The 17-minute video portrays the militants as glorified heroes perpetrating attacks in France and calling all jihadists to attack the United Kingdom.
The video shows footage of well-known landmarks in London, as well as the British Prime Minister David Cameron and the speaker of the House of Commons John Bercow.
The hollywood-style video starts with a sequence of encrypted PGP messages being decoded, with a list of the targets which were attacked in Paris two months ago.
What is PGP?
PGP is the abbreviation for “Pretty Good Privacy”, a powerful data encryption and decryption software created in the 1990s; it allows users to share messages, texts, e-mails and other files confidentially.

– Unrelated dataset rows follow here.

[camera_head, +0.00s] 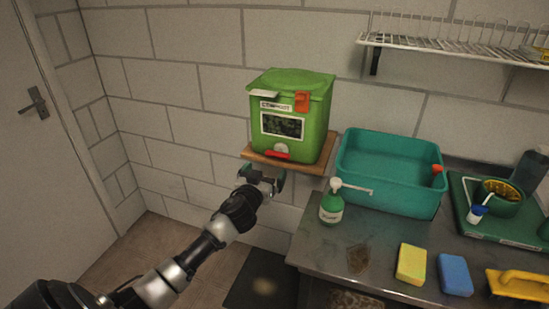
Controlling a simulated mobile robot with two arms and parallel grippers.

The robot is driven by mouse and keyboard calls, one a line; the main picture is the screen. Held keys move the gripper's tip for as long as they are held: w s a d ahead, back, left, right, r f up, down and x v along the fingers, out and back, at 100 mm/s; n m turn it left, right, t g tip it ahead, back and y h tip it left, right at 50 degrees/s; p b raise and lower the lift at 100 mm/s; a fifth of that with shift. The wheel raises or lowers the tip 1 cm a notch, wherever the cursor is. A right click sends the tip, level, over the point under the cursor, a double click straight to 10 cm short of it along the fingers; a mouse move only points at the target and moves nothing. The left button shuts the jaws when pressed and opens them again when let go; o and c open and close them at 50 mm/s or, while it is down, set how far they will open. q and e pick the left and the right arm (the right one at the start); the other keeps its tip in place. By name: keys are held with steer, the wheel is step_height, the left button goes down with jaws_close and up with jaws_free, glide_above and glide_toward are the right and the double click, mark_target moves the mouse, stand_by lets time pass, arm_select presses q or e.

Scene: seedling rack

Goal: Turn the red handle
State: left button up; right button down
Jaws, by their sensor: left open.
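The red handle (278,155) is a small, roughly level bar low on the front of a green lidded bin (318,125). A pale round fitting (282,148) sits just above it. The bin stands on a wooden wall shelf (312,168). My left gripper (262,174) is open, just below and slightly left of the handle, near the shelf's front edge. It appears apart from the handle, though the depth between them is hard to tell. My right gripper is not in view.
Right of the bin, a metal counter (325,248) holds a soap bottle (331,207), a teal basin (388,205), a yellow sponge (411,264) and a blue sponge (454,274). A wire rack (450,45) hangs above. The wall left of the bin is clear.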

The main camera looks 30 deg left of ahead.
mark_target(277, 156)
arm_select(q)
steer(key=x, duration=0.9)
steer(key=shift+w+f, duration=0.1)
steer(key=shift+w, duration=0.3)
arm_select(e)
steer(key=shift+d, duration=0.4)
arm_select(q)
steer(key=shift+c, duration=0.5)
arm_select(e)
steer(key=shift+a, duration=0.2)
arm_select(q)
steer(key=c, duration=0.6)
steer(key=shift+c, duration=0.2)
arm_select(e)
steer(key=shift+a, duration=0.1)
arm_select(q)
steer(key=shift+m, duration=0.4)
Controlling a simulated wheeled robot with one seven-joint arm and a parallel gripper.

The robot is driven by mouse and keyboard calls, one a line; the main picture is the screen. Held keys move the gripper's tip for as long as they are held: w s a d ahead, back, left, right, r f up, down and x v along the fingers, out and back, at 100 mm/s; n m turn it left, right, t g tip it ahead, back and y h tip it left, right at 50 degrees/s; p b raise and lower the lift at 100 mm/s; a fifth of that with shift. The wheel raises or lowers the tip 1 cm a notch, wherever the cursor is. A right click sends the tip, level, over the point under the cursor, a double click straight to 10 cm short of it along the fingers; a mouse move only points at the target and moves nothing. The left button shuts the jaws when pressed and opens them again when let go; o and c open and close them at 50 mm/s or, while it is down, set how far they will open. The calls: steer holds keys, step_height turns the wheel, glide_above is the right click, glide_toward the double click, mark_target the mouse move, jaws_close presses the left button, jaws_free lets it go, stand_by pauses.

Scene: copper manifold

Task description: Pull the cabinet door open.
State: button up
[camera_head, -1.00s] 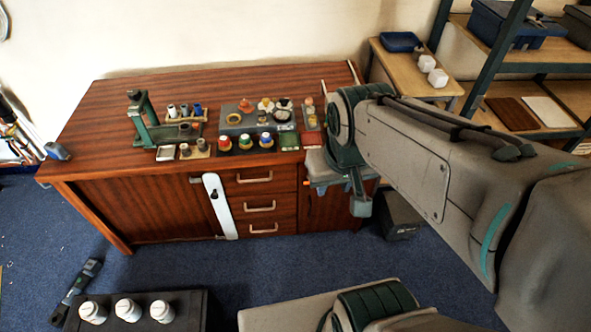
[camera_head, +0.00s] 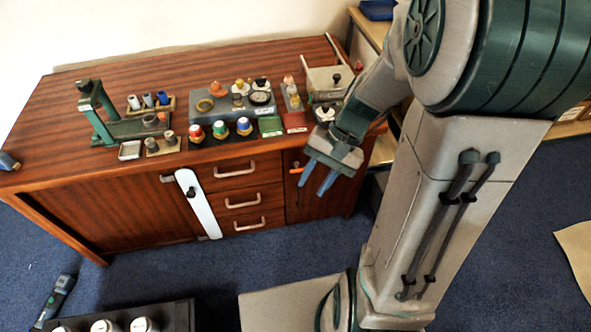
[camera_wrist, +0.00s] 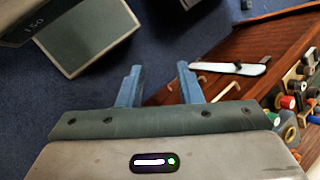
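The wooden cabinet has a wide left door (camera_head: 120,215) and a narrow right door (camera_head: 308,205), both looking closed. A white bar (camera_head: 198,203) with a black knob stands along the left door's right edge, and it also shows in the wrist view (camera_wrist: 243,68). An orange piece (camera_head: 296,170), perhaps a handle, shows on the right door. My gripper (camera_head: 317,184) is open and empty, its two blue fingers pointing down in front of the right door and partly hiding it. In the wrist view the fingers (camera_wrist: 160,82) are spread apart with nothing between them.
Drawers with pale handles (camera_head: 245,200) lie between the doors. The cabinet top (camera_head: 60,120) holds a green stand (camera_head: 100,115), coloured knobs and small parts. A black block (camera_head: 175,315) with white pieces stands on the blue floor.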

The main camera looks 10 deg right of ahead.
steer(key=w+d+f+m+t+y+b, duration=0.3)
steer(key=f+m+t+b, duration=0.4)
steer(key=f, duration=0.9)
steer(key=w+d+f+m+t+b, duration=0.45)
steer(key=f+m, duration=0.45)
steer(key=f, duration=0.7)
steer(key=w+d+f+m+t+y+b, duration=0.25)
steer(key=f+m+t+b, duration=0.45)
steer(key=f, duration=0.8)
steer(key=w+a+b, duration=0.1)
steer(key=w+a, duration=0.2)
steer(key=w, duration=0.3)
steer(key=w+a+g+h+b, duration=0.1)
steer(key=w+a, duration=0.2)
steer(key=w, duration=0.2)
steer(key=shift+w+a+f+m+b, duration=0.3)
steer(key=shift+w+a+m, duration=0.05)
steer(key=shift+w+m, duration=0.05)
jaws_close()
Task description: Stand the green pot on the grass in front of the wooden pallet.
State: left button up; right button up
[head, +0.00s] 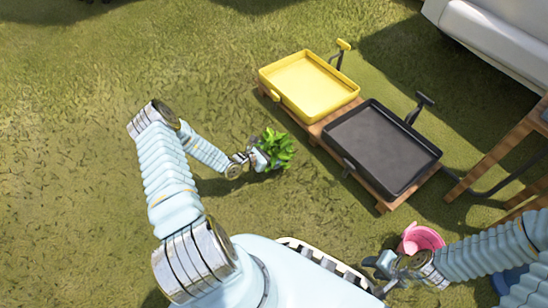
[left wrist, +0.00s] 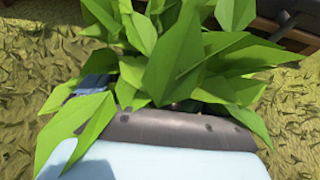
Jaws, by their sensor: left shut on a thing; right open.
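A leafy green plant (head: 277,147) is at my left gripper (head: 258,160) in the head view. The gripper is shut at its base, where the green pot is hidden by the gripper and leaves. The leaves also fill the top of the left wrist view (left wrist: 180,60). The plant is over the grass, just left of the wooden pallet (head: 318,130), apart from it; I cannot tell whether the pot touches the ground.
A yellow tray (head: 308,84) and a black tray (head: 384,148) rest on the pallet. A wooden table or bench (head: 490,160) stands at the right, and a white vehicle-like body (head: 490,35) at the upper right. Open grass (head: 90,120) lies to the left.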

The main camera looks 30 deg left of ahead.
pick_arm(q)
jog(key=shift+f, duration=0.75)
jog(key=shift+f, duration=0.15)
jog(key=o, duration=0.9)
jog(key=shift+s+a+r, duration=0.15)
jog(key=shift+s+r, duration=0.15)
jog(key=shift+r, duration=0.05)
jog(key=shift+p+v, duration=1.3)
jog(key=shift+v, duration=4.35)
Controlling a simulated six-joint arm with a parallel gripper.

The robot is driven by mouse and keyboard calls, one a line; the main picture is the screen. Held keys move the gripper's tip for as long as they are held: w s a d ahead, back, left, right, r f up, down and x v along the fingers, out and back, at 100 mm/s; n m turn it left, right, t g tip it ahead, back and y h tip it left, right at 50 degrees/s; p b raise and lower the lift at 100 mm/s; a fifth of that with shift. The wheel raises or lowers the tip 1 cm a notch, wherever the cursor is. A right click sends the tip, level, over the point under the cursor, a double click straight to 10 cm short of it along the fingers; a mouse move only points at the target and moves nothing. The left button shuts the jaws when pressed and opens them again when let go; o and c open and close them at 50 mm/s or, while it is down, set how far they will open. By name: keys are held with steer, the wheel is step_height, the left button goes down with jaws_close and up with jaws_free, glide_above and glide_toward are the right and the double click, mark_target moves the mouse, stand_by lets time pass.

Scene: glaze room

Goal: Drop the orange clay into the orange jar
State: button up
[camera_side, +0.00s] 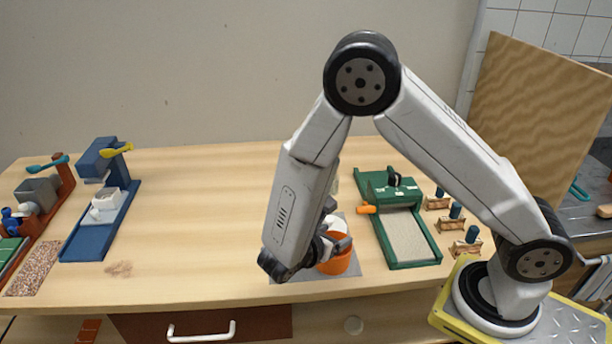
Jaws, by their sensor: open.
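The orange jar (337,265) stands on a grey mat (351,274) near the front of the table, right of the picture's middle. My gripper (338,243) is open at the jar's mouth, in front of or over its rim; I cannot tell whether the fingers reach inside. I cannot make out the orange clay; the inside of the jar is hidden by my gripper. A small orange piece (365,210) sticks out from the left side of the green device and looks like a knob or handle.
A white round thing (336,223) shows just behind my gripper. The green device (408,236) and several wooden blocks with blue knobs (455,211) stand to the right. A blue press (103,210) stands at the left. The table (205,220) between is clear.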

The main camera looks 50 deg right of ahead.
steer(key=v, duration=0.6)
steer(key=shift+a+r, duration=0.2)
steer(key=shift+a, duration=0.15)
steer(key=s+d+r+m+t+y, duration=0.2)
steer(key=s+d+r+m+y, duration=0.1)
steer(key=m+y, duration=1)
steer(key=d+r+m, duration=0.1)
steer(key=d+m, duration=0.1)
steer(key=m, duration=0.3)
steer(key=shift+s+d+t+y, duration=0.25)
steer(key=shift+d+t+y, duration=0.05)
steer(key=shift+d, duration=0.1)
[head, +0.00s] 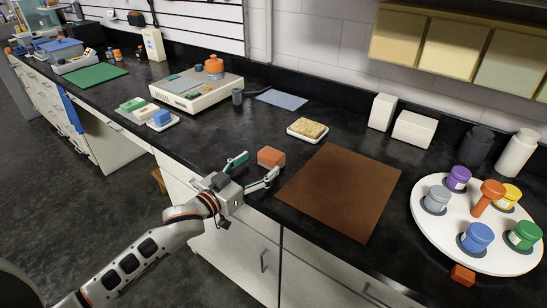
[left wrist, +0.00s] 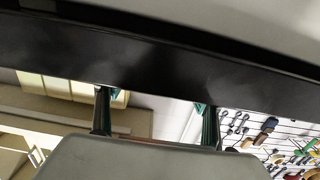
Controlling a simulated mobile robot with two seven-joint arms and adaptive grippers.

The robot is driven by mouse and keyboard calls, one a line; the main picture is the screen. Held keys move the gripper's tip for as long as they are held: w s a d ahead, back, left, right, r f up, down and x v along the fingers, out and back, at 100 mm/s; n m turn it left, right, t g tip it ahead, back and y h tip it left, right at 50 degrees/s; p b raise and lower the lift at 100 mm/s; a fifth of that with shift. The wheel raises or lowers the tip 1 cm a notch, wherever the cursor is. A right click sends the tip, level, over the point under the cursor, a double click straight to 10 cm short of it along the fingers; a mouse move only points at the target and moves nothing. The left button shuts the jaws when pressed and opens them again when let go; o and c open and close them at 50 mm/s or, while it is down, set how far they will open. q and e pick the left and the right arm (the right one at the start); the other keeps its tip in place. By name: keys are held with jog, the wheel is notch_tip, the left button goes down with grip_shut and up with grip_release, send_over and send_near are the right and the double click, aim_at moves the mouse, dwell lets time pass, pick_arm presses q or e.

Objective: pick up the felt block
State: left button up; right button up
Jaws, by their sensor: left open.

With its use of cryptography and a complex formula of algorithms, this software is considered to be digitally ‘unbreakable’.
In theory, to decrypt an encrypted message with this system you will need hundreds of really high-powered computers and a lot of time on your hands.
PGP works using electronic pairs of keys: one is private while the other is public. The public key of a sender is used to digitise the message for the recipient – the private key allows the recipient to decrypt the message received.
Yet in the online world and hacking community you can find tools which use PGP; these programs are more accessible for the public, like the free open source email and chat cross-platform Mozilla Thunderbird.
Why is Daesh showing their use of PGP in the video?
The video sets the scene by bringing inconsistencies to the findings of the attacks in Paris. The French intelligence agencies (DGSE) have found that the attackers were in three groups during the attacks, and not in five groups as mentioned in the video.
By using PGP it demonstrates the military capacity Daesh has in the eyes of the world. It also uses professionalism to increase the propaganda value of this video, which threatens European countries, with a focus on the United Kingdom.
According to experts, the techniques and hacking skills used by IS are not very advanced, and their use of cyber operations have not been prominent recently, with non-encrypted messages texts used in mobile phones before the attacks in November.